[Input records]
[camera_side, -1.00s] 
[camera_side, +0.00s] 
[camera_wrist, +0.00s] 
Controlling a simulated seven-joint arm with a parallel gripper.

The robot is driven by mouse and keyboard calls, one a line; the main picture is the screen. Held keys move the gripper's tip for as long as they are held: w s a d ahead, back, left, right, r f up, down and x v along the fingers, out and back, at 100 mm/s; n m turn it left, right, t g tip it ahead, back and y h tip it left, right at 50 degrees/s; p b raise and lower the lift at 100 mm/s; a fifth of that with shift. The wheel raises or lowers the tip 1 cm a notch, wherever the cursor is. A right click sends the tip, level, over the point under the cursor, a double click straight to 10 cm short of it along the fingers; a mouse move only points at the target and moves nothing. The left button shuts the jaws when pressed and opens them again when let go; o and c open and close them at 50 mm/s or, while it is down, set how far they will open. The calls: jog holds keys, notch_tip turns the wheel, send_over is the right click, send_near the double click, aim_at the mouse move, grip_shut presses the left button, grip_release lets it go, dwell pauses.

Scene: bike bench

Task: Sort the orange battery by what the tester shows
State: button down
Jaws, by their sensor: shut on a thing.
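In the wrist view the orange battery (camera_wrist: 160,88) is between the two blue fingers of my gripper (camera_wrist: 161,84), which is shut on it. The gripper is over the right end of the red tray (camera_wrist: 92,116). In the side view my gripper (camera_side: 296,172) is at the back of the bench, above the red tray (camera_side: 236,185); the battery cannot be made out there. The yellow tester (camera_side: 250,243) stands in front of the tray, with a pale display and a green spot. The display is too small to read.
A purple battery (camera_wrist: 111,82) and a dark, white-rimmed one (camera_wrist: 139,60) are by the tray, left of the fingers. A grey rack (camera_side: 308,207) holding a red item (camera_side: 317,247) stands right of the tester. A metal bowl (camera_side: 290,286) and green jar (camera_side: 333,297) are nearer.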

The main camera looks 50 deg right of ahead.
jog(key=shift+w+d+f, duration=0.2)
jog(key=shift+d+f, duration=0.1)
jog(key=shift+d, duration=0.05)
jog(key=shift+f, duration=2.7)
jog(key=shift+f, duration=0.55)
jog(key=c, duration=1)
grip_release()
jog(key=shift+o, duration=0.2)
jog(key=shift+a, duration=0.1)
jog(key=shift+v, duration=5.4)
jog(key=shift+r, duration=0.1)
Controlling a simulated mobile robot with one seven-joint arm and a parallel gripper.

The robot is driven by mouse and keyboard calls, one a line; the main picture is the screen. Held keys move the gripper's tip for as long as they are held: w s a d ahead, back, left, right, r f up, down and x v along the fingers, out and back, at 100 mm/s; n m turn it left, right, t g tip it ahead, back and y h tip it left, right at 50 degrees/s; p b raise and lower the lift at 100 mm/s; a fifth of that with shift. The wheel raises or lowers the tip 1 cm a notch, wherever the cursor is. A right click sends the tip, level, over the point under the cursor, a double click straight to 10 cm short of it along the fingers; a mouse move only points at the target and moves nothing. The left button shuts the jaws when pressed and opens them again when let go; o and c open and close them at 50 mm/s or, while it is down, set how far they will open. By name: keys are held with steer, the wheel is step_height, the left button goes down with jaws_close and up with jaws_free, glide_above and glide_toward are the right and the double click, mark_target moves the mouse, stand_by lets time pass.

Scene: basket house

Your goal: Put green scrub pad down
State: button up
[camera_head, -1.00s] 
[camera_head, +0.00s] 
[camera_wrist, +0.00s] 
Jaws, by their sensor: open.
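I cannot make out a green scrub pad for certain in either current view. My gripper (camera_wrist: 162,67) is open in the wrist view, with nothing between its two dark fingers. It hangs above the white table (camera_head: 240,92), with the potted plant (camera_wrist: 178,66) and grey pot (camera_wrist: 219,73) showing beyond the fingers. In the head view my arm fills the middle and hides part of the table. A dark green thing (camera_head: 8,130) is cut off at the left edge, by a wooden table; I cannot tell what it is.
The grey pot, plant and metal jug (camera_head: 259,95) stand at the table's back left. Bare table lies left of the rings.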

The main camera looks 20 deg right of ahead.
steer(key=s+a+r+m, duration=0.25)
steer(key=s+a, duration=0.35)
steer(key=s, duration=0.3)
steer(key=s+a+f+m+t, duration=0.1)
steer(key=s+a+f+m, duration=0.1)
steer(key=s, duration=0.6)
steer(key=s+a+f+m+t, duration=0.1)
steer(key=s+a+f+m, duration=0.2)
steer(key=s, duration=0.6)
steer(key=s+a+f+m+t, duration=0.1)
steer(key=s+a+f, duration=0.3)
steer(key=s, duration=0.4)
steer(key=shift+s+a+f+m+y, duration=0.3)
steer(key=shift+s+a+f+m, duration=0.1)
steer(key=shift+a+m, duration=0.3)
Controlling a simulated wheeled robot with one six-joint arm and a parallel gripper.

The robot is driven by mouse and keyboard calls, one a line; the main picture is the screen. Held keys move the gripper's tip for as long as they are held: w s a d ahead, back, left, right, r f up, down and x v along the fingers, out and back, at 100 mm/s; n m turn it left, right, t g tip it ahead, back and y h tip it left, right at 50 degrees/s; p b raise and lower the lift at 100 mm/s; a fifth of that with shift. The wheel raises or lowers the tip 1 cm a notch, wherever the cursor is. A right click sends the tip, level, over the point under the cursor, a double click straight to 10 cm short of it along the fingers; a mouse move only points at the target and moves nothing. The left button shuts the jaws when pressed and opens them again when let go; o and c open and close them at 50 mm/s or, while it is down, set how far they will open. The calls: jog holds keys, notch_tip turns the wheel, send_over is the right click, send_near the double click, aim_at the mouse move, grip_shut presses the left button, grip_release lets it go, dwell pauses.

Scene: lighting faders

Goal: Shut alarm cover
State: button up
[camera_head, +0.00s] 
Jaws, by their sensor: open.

[What to produce] Above are the records; please copy exactly their first line and each line after it through the line containing "Controlling a simulated seven-joint", and no line after that.

[Result of the exercise]
[camera_side, -1.00s] 
[camera_side, +0.00s] 
[camera_wrist, +0.00s] 
Controlling a simulated seven-joint arm with a parallel gripper.

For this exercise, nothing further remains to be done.